Although Winston Churchill is often credited with writing the farewell, the duke of Windsor denied such reports and said that Churchill added only a few phrases to the speech that he himself wrote. This is probably true, although his friend and aide Walter Monckton surely had a hand in the drafting. Lord Beaverbrook called it “a triumph of natural and sincere eloquence,” but Lady Ravensdale considered it “hot-making and melodramatic.” The abdicating king’s mother, Queen Mary, wrote bitterly of “the failure of my Son in not carrying on the duties and responsibilities of the Sovereign of our great Empire,” and many commoners in Britain felt he had “let down the side” by putting love before duty; Albert Julius, a jeweler in Piccadilly, a generation later traced the decline of British moral and political power to that day. But Churchill, in bidding farewell to the ex-monarch after the speech, quoted poet Andrew Marvell’s ode on the beheading of Charles I: “He nothing common did or mean / Upon that memorable scene.”

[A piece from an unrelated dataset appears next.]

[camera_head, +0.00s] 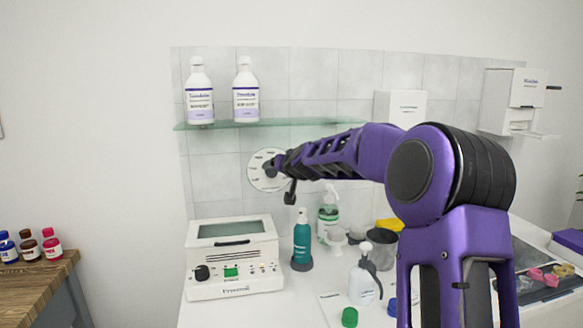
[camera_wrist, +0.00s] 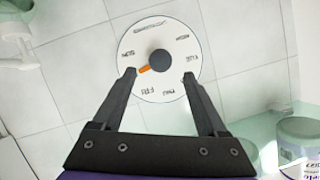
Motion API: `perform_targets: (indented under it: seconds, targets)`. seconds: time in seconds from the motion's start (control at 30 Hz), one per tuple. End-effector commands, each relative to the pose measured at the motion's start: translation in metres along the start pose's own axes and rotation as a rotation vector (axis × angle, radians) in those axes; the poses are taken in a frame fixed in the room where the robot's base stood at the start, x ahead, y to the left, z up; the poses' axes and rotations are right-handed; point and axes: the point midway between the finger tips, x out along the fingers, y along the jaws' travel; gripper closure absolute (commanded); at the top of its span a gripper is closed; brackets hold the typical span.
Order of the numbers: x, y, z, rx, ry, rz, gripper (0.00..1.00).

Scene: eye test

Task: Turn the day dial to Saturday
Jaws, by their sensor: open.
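The day dial (camera_head: 256,181) is a white disc with dark lettering on the tiled wall, below the glass shelf. In the wrist view the dial (camera_wrist: 160,29) shows nearly whole. Its dark round knob (camera_wrist: 160,60) has an orange pointer (camera_wrist: 144,69) aimed to the left and slightly down in that view. The day words are too small to read surely. My gripper (camera_head: 281,170) is in front of the dial and hides part of it. In the wrist view my gripper (camera_wrist: 159,75) is open, one finger on each side of the knob. No contact is clear.
Two white bottles (camera_head: 199,95) (camera_head: 246,92) stand on the glass shelf (camera_head: 300,123) above. Below on the counter are a white machine (camera_head: 234,278), a teal bottle (camera_head: 302,242) and a spray bottle (camera_head: 364,280). A wall dispenser (camera_head: 528,88) hangs at right.

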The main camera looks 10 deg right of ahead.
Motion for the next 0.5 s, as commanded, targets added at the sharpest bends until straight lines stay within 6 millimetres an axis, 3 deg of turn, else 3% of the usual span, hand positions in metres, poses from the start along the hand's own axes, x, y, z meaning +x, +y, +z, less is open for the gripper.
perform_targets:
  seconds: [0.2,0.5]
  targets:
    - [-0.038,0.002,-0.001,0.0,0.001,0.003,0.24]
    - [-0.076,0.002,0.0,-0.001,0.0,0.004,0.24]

Succeeded by his brother, George VI, the duke of Windsor was introduced on the broadcast by his brother’s instructions as “His Royal Highness Prince Edward.” Legend has it that Edward VIII’s reference to “radio” rather than “wireless” was responsible for making the older term obsolete, but the address itself contains neither word. In America, radio listeners in the early-morning hours were moved by the brave-sounding words over the crackling signal; the anthologist, then six, learned of the impact a speech could have as he listened with his mother, who cried at the royal reference to “the woman I love.”
***
AT LONG LAST I am able to say a few words of my own. I have never wanted to withhold anything, but until now it has not been
constitutionally possible for me to speak.
A few hours ago I discharged my last duty as king and emperor, and now that I have been succeeded by my brother, the duke of York, my first words must be to declare my allegiance to him. This I do with all my heart.
You all know the reasons which have impelled me to renounce the throne. But I want you to understand that in making up my mind I did not forget the country or the empire, which, as prince of Wales and lately as king, I have for twenty-five years tried to serve.
But you must believe me when I tell you that I have found it impossible to carry the heavy burden of responsibility and to discharge my duties as king as I would wish to do without the help and support of the woman I love.
And I want you to know that the decision I have made has been mine and mine alone. This was a thing I had to judge entirely for myself. The other person most nearly concerned has tried up to the last to persuade me to take a different course.
I have made this, the most serious decision of my life, only upon the single thought of what would, in the end, be best for all.
This decision has been made less difficult to me by the sure knowledge that my brother, with his long training in the public affairs of this country and with his fine qualities, will be able to take my place forthwith without interruption or injury to the life and progress of the empire. And he has one matchless blessing, enjoyed by so many of you, and not bestowed on me—a happy home with his wife and children.